→ WHAT NEEDS TO BE DONE
Will you write out the data exactly, excluding every picture?

→ DATA BLOCK
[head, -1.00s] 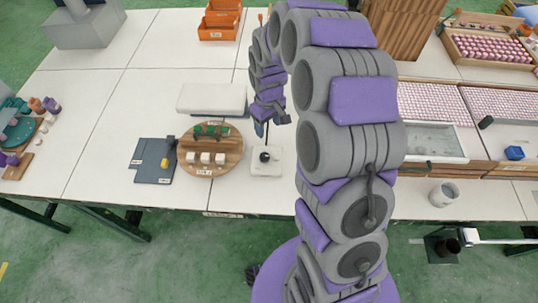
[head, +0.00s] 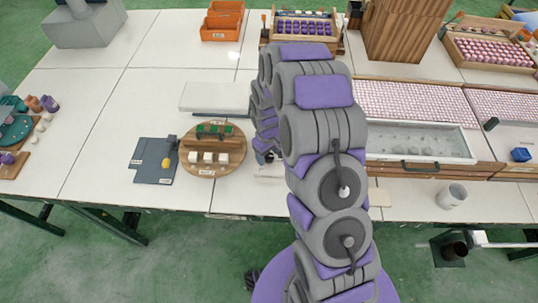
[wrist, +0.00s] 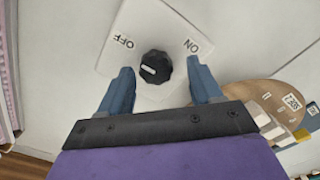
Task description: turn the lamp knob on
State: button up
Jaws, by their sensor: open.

→ WRITTEN SOLUTION
[head, -1.00s] 
[head, +0.00s] 
[wrist, +0.00s] 
Task description: turn the lamp knob on
State: button up
Jaws, by their sensor: open.

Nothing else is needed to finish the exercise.